When I ask, What is judgment? I’m not referring to the Final Judgment but rather one person judging another. Today Christians use the notion of one judging another as a club to buffet the Intolerant One into submission. After all, we’re not supposed to judge each other.
Or are we?
Often the “no judging” position is supported with what Jesus said in Matthew 7, concluding with verse 5:
“You hypocrite, first take the log out of your own eye, and then you will see clearly to take the speck out of your brother’s eye.”
In a recent radio sermon, one pastor pointed out that the conclusion of this process is still one Christian taking the speck from his brother’s eye.
Just ten verses later, Jesus had this to say:
“Beware of the false prophets, who come to you in sheep’s clothing, but inwardly are ravenous wolves. You will know them by their fruits.”
– Mat 7:15-16a
So apparently the “no judging” has conditions.
That idea seems consistent with the Apostle Paul’s confrontation of Peter when he changed his treatment of Gentile Christians, and with his confrontation of the church in Corinth for accepting into their fellowship a man living in immorality. Not only did Paul confront the church but he expected them to do the same with the sinful man.

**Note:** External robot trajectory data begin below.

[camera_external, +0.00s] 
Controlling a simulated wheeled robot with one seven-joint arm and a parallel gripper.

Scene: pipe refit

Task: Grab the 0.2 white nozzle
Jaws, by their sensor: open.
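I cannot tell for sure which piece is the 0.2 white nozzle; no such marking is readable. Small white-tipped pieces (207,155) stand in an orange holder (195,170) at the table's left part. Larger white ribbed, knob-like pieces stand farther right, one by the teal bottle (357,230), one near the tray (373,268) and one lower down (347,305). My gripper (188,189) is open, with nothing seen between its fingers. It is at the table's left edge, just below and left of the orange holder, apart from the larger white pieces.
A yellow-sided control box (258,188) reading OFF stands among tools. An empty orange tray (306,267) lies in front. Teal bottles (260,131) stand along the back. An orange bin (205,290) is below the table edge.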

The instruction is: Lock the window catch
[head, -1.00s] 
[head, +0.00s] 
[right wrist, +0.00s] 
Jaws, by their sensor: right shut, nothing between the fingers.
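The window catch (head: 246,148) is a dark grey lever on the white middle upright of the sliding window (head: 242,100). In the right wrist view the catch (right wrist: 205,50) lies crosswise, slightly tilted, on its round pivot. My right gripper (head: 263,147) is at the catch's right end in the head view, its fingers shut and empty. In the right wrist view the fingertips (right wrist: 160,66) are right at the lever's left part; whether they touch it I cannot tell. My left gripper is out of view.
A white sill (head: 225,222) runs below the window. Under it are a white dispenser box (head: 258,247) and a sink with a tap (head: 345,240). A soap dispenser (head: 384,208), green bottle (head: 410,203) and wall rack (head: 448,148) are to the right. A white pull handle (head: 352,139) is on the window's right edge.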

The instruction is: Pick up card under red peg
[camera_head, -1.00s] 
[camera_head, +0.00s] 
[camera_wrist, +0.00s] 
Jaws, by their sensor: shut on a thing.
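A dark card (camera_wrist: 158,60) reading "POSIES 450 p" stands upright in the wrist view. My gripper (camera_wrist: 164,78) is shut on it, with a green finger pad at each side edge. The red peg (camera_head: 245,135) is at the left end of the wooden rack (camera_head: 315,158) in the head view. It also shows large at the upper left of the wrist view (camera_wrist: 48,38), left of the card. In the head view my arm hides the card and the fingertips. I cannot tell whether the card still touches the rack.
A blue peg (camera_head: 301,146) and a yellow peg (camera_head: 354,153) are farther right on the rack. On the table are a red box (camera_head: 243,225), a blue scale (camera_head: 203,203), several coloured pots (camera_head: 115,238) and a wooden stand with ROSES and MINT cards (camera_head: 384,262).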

Earlier, in I Corinthians he makes the statement that he has already judged the immoral man. Then this:
I wrote you in my letter not to associate with immoral people; I did not at all mean with the immoral people of this world, or with the covetous and swindlers, or with idolaters, for then you would have to go out of the world. But actually, I wrote to you not to associate with any so-called brother if he is an immoral person, or covetous, or an idolater, or a reviler, or a drunkard, or a swindler—not even to eat with such a one. For what have I to do with judging outsiders? Do you not judge those who are within the church? But those who are outside, God judges. REMOVE THE WICKED MAN FROM AMONG YOURSELVES.
– I Cor. 5:9-13
From this process, groups like the Amish and the Catholics practiced shunning and excommunication. Perhaps because of abuses and/or subjective interpretation, those conventions have been discredited. Church discipline seemed to decline.
In its place, we have tolerance. No judging.
But what happened to knowing false teachers by their fruits? What happened to going to a brother who has offended you, as Jesus commanded in Matthew 18 (along with forgiveness)?
One of the complaints I had about The Shack was that the brand of love the book touted actually nullified justice. But God is a God of love and justice.
His Word teaches correction and reproof along side love and forgiveness.
So maybe we Christians have gone overboard, tolerantly stepping around each other in an effort to avoid boat rocking. Instead, perhaps we should hold onto the sides of the boat and confront sins head on.
It’s not comfortable. It requires soul searching (or log-in-the-eye searching. Search me, oh God, try me, and see if there is any wicked way in me.) It requires confession. It requires letting go of my right to be right, to defend myself, to prove my point. It requires confronting and forgiving. But how true is the one without the other?